Chapter 17
Customers as product designers
The only designers who know what to design
In e-business, there are too many variables to be taken into account, too much uncertainty, too many unknowns and knowledge gaps. Products and services in e-business cannot be planned and designed in the same way as they could be in the Industrial Age. But, the idea that an e-business solution can be conceived and designed without a detailed business plan and a strong management team is totally foreign to the business mind of the Industrial Age.
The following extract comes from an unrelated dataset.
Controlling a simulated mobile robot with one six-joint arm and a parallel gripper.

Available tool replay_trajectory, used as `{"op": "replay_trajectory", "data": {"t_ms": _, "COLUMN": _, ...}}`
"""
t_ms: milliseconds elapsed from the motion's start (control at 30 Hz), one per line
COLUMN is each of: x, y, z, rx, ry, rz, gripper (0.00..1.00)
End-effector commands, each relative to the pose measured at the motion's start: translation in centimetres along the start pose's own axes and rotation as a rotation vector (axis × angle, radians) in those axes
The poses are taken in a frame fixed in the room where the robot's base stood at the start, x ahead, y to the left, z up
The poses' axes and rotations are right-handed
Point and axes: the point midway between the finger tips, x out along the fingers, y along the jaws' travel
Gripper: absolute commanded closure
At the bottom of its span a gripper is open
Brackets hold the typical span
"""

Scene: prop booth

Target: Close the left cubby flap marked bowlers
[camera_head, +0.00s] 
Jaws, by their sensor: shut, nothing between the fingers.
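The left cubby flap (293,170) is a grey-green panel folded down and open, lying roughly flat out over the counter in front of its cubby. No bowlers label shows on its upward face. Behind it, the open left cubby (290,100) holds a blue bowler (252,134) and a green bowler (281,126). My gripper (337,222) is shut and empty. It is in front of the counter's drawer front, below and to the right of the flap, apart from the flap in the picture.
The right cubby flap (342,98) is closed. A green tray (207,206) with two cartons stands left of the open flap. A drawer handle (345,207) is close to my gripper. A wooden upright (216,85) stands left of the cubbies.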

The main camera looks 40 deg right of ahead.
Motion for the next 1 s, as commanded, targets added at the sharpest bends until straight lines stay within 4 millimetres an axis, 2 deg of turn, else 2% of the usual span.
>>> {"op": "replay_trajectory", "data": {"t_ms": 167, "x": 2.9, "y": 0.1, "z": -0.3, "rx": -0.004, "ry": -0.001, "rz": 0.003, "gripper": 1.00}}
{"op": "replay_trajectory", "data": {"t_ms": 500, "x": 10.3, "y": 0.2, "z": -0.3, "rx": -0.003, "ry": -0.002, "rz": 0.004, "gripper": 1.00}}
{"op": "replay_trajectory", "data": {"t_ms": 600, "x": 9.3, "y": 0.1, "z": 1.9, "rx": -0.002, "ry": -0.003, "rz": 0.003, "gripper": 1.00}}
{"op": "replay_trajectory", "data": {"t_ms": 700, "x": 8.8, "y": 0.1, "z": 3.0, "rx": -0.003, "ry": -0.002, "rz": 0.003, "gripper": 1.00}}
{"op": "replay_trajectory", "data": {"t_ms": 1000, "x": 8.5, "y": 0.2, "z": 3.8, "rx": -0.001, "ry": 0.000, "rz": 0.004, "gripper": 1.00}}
Examples of the failure of business plans and strong management teams abound in the world of e-business as evidenced by the spectacular failures of some of the early dotcom startups. Failure was often blamed upon poor business planning and lack of sound management, but, this was only he judgements made in retrospect. At the time these companies got their funding, they all appeared to have sound business plans and good management. This must be so because it is usually the basis upon which any venture capital is granted or IPO (Initial Public Offering) investments made.
The real truth is that conventional business methods are unworkable in the fast changing world of communication technology. Plans are made to look bad and management made to look poor because the approach is all wrong from the start. Time and time again, people and companies have produced e-business solutions that are fully planned and developed before being exposed to potential customers. Success happens before a product or service goes to market, but, it happens only in the heads of the designers. When it becomes time for a product or service to face up to the reality of the market place, almost invariably it is found wanting. What seemed certain to lead to a profitable e-business in the design stages produces nothing but disappointment when it is presented to the real world.
There is only one type of specialist that can design products and services that do not meet this fate, and this type cannot be organised and managed - it is the customer. Customers know what they want and what they don't want and if they can be part of the creation process they can produce results far better than the cleverest of designers or market researchers.
One of the readers in the cafe of people reading the drafts of the chapters of this book, Anette Standfuss, grasped the idea neatly. She commented to her table:
From my point of view the main point of chapter 16 is collaborative work and building dynamic networks around ideas and projects and the main point of chapter 17 is collaborative learning and problem solving.
Comments on chapter 16. Here I see two main points regarding the cafe technology:
1.) Using the cafe technology for creating and managing new e-enterprises. As said before this is about building dynamic networks, working collaboratively using effective communication strategies to manage information overload and the dynamics of the environment.
2.) Using the cafe technology in enterprises of the world of bricks and mortar. In this case the main question is, how will the use of such a technology change the organization? As is said in this chapter, such a technology is a possibility to by-pass information "blockers" and break up hierarchies.
Comments on chapter 17:
I love this chapter. There is a very interesting point mentioned. It is said that the author is using the cafe concept as a planning tool and (see fig. 17.4): "The principle was very simple, you start from any point and through a process of steps, proceed towards a satisfactory solution. At the end of each step, stock is taken and a new direction is taken."
Customers can.. become integrated in the development process by including them as members of the development team.
Anette Standfuss
Involving customers in the design is something quite different from custom design. Too many companies assume that if they offer a customer a whole range of options and allow them to choose from these options (or fit options to a customer profile) that this will automatically form a sound basis for an e-business solution. They quite forget that they are in a constantly moving and highly competitive environment. How can they be sure that the range of options they have on offer will cover customers' rapidly changing needs and expectations? They can't, unless their customers are actively involved. This involvement should not be limited only to the selection of options. Customers should be included as an integral part of the system that produces the products. They provide the guidance.
Before the advent of the Internet, the involvement of customers at the initial design stages of a product or service was largely impractical. The nearest that got to this was market research, but, this is expensive and is only a very crude approximation of what can be achieved through involving potential customers by way of the Internet.
The Internet now makes it possible to get customer help in guiding the development of a product or service at every step of the way: from conception to final design. But, the definition of a final design in a fast changing competitive environment isn't the same as it was in the Industrial Age. In the Industrial Age, a final design implied a frozen state: a state where the product or service has achieved a condition of acceptable permanence.
Such a state of permanence is not viable for long in a fast changing world. The final product has to take the form of a system, a system that is flexible and adaptive. This kind of final design will never reach a state of permanence and will continuously need to involve customers as an integral part of the system to keep it on track. They must always be on hand, to guide evolutionary changes as the product responds to the fast changing needs and competition of the market place. Products and services can then be shaped by the customers - through their feedback, contributions and suggestions. It is in the ability to tap into and include this design source into a system that most often leads to success in the world of e-business.
This is the single most successful strategy used in e-business: getting customers involved at the design stage. You don't have to guess what people want, they will tell you and help you provide it if you set up a sufficiently interesting or rewarding situation for them to participate.